The U.S. political and economic systems have been sustained by the ideology linking citizenship and labor. But maintaining this construction is requiring that a significant proportion of our population, particularly black men, be sacrificed. The unemployed are branded as criminals, removed from public view, and permanently crippled in their attempts to participate in the workforce. Releasing prisoners from the burden of maintaining this fiction for the rest of us should be enough provocation to dismantle the links between choice, labor, and citizenship.

One of her points, or puzzles, is that labor is connected to punishment in the US even when that labor isn’t directly profitable. Naked exploitation isn’t enough to explain the practices of prison farms like Parchman in Mississippi that, yes, had operations that were profitable for a period, but persisted in the South far later than their economically viability.

The socializing function of labor is even clearer in the context of children. Progressive-era reformers, who gave us the juvenile court, held similar beliefs about the virtues of labor. They saw the manual training of young boys in reformatories and industrial schools as the means to correct the noxious influences of rapidly industrializing cities like Chicago. Through work, “delinquent” and “dependent” boys could be socialized into middle-class norms of propriety and a life of productive, lower-class work. Reformers held on to these beliefs long after it was clear (for example) that small-scale farming was no longer sustainable nor was ‘farmer’ a viable career path for their wards.
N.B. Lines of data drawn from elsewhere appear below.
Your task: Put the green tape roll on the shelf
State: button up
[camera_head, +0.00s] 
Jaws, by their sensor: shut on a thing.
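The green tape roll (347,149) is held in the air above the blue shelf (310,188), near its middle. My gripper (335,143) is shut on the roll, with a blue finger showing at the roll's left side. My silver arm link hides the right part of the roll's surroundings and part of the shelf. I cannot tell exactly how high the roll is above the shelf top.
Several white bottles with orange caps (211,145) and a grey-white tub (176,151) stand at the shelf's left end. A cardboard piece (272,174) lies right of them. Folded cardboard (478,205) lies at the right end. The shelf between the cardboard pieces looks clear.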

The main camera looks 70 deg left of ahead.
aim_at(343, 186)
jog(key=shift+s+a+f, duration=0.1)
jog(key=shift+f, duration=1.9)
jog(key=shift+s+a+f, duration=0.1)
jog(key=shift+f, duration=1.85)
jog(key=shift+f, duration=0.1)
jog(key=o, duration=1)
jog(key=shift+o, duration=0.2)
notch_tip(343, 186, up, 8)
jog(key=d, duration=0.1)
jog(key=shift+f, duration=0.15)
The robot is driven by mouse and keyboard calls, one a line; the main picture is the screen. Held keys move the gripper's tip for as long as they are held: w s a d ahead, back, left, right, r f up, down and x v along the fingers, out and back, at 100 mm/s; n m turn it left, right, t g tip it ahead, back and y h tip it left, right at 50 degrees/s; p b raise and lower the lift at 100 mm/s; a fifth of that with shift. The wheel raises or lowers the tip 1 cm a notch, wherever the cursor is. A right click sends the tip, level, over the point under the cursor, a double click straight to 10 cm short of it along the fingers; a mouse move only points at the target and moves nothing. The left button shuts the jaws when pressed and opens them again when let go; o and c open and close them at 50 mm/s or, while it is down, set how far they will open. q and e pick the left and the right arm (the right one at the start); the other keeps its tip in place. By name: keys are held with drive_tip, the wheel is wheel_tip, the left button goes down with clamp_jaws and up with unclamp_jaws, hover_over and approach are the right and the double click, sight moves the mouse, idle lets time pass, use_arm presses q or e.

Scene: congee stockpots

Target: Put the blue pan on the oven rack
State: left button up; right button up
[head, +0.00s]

Over time, we’re simply left living with a residue or echo of these older relationships and assumptions in our contemporary practices. McBride continues,

… we would do well to remember the origins of the treadmill. Tocqueville points out that treadmills, “machines that work without producing,” were developed in English prisons in 1822 to provide constant activity for prisoners without undue competition for other workers.’ At the time, it was inconceivable that such a machine would find its way out of the prison. How curious, almost two hundred years later, it has become a common metaphor for understanding the experience of work and leisure, the rhythms of modern life, even outside the walls of the prison. Endorsing rock crushing, boulder pushing, or any other form of labor, purely for the sake of laboring, shows how far we have traveled from Locke’s initial calculation that labor is fundamentally a matter of rationality (145).